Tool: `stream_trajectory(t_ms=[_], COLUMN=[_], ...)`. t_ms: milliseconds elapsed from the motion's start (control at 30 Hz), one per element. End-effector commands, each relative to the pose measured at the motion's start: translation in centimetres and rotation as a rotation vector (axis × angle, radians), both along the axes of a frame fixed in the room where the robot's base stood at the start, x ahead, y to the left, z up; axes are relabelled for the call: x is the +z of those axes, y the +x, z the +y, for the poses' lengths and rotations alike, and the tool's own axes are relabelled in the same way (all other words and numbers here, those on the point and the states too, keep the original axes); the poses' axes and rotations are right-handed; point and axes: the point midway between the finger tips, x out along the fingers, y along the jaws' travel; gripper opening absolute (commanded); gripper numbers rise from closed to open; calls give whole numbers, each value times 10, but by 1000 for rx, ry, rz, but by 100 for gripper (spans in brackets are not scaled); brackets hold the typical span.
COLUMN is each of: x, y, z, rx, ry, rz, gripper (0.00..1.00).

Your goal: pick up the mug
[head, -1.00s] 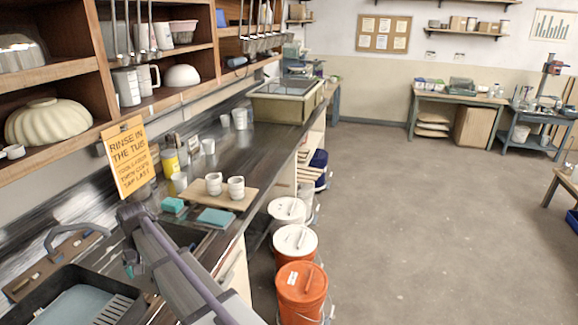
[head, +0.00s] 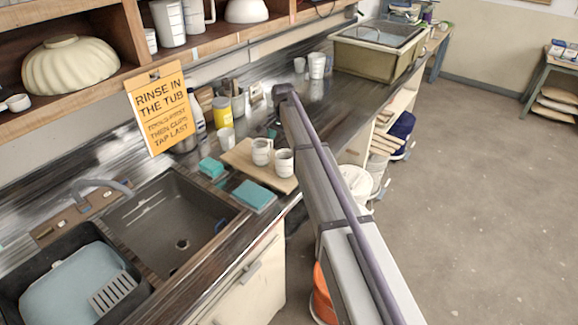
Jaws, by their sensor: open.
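A larger white mug with a handle (head: 196,17) stands on the upper shelf. The pictures do not show which one the task means. My arm reaches up from the bottom right and its upper end is just above and right of the board. My gripper cannot be made out; it seems hidden behind the arm.
A sink (head: 170,225) and a black basin (head: 65,280) lie left of the board. Teal sponges (head: 253,195), a yellow jar (head: 222,112) and a white cup (head: 226,138) stand close by. A hanging orange sign (head: 163,112) overhangs the counter. A large tub (head: 375,55) stands behind.

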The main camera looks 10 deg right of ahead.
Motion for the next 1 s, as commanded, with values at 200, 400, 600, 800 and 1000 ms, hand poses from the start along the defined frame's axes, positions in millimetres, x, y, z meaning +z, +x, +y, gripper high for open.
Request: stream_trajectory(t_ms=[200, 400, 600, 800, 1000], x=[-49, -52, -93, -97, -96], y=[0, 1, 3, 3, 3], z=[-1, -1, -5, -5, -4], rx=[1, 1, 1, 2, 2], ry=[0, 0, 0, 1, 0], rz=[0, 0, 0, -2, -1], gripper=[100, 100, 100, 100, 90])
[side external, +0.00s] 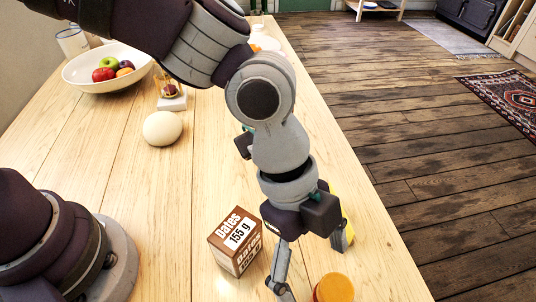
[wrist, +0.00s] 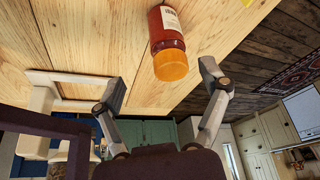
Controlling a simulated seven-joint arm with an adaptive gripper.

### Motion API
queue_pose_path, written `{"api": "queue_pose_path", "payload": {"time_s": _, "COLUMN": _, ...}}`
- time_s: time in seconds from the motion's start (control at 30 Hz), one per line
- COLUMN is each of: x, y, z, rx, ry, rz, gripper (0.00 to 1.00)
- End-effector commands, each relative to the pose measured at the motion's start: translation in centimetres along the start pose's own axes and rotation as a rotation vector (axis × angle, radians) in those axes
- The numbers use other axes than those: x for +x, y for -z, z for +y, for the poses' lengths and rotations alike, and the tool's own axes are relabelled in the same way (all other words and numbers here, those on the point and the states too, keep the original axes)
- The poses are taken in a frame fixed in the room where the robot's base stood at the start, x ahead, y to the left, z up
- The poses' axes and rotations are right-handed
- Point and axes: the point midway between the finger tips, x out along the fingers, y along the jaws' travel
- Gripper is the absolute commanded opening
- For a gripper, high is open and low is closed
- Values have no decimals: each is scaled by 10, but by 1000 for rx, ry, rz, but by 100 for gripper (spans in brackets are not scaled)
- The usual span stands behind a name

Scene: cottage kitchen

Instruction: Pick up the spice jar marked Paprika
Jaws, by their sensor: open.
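A jar with an orange lid (wrist: 171,66) and red contents shows in the wrist view, with a white label (wrist: 170,18) whose words I cannot read. It lies ahead of my gripper (wrist: 162,86), whose two fingers are spread apart with nothing held between them. In the side view an orange lid (side external: 334,289) shows at the bottom edge, most of its jar cut off. I cannot read the name Paprika anywhere.
A brown Dates box (side external: 236,241) stands close left of my gripper. A pale round object (side external: 162,128) and a fruit bowl (side external: 80,78) are farther back. The table's left middle is clear.

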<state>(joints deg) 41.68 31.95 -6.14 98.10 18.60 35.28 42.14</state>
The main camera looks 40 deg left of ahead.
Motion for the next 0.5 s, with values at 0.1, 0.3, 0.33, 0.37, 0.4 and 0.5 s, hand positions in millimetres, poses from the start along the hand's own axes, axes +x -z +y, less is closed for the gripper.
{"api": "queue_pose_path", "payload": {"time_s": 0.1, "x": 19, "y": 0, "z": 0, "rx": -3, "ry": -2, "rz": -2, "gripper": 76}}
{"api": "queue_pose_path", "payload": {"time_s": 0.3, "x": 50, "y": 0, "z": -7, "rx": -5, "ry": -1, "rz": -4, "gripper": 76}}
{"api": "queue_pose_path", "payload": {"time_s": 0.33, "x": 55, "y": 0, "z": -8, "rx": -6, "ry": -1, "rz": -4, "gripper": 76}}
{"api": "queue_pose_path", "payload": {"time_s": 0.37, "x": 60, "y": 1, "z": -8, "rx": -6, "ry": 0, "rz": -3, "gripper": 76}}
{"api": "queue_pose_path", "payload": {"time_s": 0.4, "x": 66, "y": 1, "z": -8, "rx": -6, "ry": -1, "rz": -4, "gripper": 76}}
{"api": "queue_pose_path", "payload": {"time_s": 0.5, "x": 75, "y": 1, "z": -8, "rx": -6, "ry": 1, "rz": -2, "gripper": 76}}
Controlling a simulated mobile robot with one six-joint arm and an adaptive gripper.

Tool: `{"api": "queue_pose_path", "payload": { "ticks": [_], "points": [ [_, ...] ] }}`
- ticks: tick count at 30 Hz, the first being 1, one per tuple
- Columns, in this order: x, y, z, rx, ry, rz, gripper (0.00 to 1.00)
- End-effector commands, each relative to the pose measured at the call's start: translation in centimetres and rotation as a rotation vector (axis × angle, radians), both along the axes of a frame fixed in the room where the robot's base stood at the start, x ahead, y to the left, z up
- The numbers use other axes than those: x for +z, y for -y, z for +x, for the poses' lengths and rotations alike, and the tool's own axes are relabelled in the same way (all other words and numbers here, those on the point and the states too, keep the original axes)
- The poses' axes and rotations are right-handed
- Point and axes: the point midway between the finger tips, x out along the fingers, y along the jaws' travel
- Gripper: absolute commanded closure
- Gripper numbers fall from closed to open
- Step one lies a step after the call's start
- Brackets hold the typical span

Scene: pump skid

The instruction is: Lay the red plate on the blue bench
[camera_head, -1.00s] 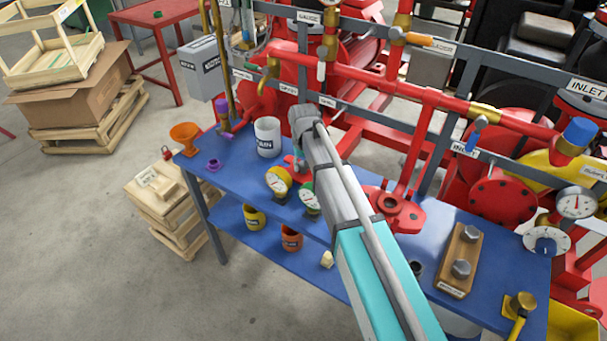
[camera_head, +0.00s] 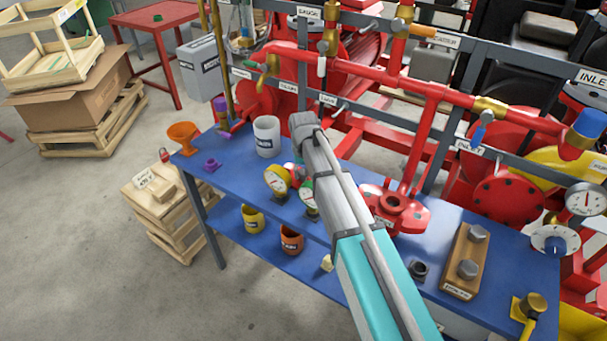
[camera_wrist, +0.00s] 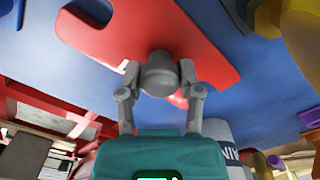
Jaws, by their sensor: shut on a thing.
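The red plate (camera_wrist: 205,45) has a slot cut into it and a grey round knob (camera_wrist: 158,76). My gripper (camera_wrist: 160,84) is shut on this knob, one finger on each side. The blue bench (camera_wrist: 260,75) fills the view behind the plate; I cannot tell whether the plate touches it. In the head view my arm hides most of the gripper and plate over the blue bench (camera_head: 236,172). Only a bit of red (camera_head: 296,173) shows beside the gauges.
A red flanged pipe foot (camera_head: 395,208) and a wooden block with bolts (camera_head: 464,262) are to the right.

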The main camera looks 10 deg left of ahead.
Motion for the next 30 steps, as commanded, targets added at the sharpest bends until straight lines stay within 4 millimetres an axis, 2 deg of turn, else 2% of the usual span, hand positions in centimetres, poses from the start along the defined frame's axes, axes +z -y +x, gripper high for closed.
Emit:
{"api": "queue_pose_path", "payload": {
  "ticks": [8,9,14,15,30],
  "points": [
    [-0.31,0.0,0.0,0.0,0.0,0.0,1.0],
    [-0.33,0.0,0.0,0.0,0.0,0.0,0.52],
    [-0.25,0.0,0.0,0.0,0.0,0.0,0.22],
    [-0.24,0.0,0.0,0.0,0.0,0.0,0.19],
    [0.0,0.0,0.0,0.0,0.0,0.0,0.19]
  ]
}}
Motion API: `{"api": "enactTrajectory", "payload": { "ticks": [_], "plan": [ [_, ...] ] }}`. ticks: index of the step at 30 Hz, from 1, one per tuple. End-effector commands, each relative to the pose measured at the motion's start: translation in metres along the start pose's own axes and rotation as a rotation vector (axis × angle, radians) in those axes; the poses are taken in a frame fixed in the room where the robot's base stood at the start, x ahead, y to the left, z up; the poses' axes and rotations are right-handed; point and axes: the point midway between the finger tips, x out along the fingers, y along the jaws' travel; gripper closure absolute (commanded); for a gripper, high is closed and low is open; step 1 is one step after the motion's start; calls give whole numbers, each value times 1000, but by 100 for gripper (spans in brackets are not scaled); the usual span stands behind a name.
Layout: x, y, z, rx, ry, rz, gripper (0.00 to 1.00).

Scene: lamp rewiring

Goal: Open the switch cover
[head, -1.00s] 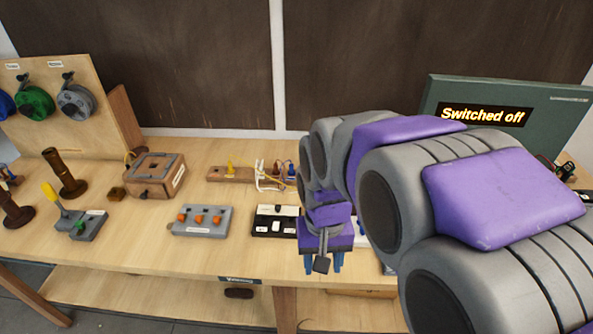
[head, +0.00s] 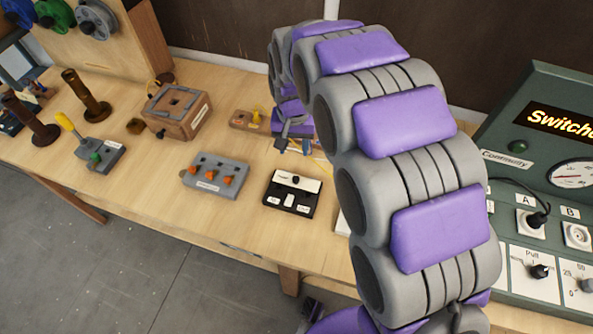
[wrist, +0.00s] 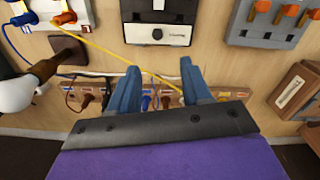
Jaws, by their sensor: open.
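A black and white box, which looks like the switch (head: 292,194), sits near the table's front edge. Its white panel, apparently the cover (head: 297,178), has a small black knob and lies on the back half; white pieces show on the black front half. My gripper (head: 294,146) is open and empty, behind the box over the table's back part. In the wrist view its blue fingers (wrist: 160,72) are spread and touch neither box nor knob.
A wooden terminal strip with wires (wrist: 150,99) lies below my fingers, and a yellow wire (wrist: 105,48) crosses there. A grey box with orange levers (head: 215,178) stands left of the switch. A green meter panel (head: 540,190) stands right. Bare tabletop lies between the boxes.

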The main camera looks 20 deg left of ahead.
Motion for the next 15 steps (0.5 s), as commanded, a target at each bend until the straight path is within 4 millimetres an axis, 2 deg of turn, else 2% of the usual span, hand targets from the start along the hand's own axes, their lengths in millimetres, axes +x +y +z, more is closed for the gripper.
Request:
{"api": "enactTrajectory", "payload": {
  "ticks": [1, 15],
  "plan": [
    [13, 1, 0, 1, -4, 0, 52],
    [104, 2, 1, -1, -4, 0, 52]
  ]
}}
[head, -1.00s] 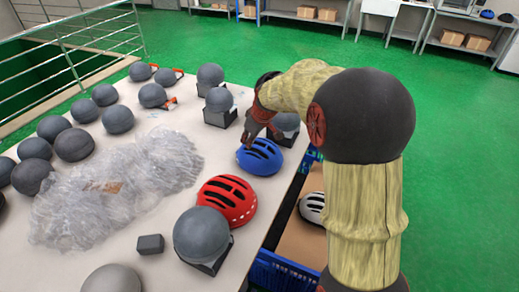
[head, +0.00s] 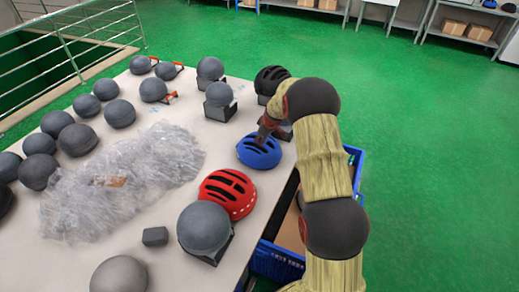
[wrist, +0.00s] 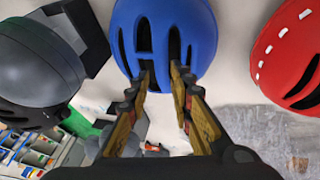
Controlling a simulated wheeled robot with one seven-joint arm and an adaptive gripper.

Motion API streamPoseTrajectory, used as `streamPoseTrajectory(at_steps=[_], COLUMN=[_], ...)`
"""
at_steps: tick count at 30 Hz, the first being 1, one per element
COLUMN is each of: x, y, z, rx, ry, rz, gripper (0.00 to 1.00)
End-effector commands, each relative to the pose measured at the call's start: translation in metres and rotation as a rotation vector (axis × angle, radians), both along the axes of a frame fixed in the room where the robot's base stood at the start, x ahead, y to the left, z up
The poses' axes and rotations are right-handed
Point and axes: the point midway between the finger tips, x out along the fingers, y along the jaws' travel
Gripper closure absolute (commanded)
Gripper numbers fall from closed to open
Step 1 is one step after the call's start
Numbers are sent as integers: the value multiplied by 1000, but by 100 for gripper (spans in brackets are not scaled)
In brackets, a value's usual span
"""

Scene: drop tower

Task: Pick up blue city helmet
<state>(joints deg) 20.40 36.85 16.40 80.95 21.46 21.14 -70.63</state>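The blue helmet (head: 259,152) sits near the right edge of the white table, with dark vents in its shell. My gripper (head: 264,137) is at the helmet's far upper side in the head view. In the wrist view the blue helmet (wrist: 200,28) fills the top middle. The two fingers of my gripper (wrist: 163,72) are apart, with their tips at the helmet's edge over two dark vents and a blue rib between them. I cannot tell whether they touch the shell. The helmet still appears to rest on the table.
A red helmet (head: 228,193) is close in front of the blue one. A black helmet (head: 270,78) stands behind. Grey balls (head: 205,228), some on black stands, and clear plastic wrap (head: 120,180) cover the table. A blue crate (head: 277,262) stands beside the table's right edge.

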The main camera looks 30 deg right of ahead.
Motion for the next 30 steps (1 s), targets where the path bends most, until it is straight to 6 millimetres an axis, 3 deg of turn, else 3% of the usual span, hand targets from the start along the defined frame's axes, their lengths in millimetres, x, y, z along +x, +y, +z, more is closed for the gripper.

■ ■ ■ ■ ■

> WHAT IS BEING ASKED
Look through the listing above. Pick out each line with "first" and copy it.

> ANSWER IN FULL
- ticks: tick count at 30 Hz, the first being 1, one per tuple
at_steps: tick count at 30 Hz, the first being 1, one per element

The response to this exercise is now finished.